Last updated on October 8, 2015
Dustin W. Hodges// Contributing Writer
Thomas Jefferson was one of America’s brightest and most influential founding fathers. It was this intelligence that afforded him the ability to see beyond his years and realize it is wrong to set laws for a future world he knew nothing about.
It was this forethought that led him to the belief in generational sovereignty, the belief that no laws or debts should be passed down beyond the generation to which they apply.
In current American society, at least part of Jefferson’s belief still exists, no one is saddled with debt from a previous generation, except the debt of the federal government, which is continually kicked down the road.
The other half of Jefferson’s belief that laws should not be in effect once the generation who levied them is no longer living, does not apply today.
Beginning with the New Deal in the 30’s, through the Great Society in the 60’s, and continuing today with the Affordable Health Care Act, the American government has continued to enact policies and laws that may, or may not, help the generations they are created under, however over time do not evolve to fit societies evolving needs.
These programs were all designed with the best intentions to help the American people in a time of need, however with any government program they are altered and changed over time and usually in the wrong direction.

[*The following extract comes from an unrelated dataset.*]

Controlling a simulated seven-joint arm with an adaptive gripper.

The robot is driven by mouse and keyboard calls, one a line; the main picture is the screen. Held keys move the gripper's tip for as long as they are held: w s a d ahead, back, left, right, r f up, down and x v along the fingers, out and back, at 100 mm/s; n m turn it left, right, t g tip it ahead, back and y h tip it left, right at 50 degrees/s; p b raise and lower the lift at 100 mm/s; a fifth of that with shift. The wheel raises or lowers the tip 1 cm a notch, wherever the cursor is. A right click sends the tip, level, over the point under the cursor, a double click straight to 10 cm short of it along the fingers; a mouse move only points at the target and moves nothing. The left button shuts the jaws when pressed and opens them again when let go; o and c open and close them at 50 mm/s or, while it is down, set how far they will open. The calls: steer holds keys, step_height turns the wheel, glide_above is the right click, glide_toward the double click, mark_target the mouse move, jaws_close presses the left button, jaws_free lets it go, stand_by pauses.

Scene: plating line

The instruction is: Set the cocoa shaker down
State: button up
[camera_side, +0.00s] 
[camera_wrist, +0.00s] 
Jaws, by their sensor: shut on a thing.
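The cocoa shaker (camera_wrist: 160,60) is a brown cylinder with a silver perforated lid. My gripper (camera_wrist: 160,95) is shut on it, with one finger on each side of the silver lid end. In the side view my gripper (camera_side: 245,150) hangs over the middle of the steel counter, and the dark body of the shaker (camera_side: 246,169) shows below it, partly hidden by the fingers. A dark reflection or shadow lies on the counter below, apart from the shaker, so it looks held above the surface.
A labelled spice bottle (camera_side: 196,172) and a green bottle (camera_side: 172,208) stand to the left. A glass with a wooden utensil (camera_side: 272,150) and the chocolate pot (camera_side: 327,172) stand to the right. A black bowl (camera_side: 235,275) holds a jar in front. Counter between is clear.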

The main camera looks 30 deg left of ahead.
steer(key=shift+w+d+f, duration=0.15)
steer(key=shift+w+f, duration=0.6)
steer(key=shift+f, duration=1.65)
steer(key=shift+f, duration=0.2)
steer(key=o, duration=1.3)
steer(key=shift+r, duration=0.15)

Social Security was designed as a safety net to keep citizens from starving and keep a roof over their heads. In today’s society it is viewed as a complete retirement program that should provide anyone and everyone a beach house in Florida. This is a key reason social security is not a long term solution for any country, under its current format.
These type of social programs create an unwanted obligation to the next generation to pay for something they did not have any say in enacting.
In theory, any generation has the power to enact its own laws and policies through government legislation. However, in practice when policies are enacted creating a welfare society, any legislator viewed as a threat to those programs is met with resistance from a society that has become accustomed to government handouts.
Thus the government continues to create new legislation for each and every generation that continues to saddle the next with debt.
Jefferson’s belief in generational sovereignty would have been the second greatest gift our founding fathers could have left for future generations, the first being the greatest country in the world. Yet instead, generation after generation are tied down by generational anchors.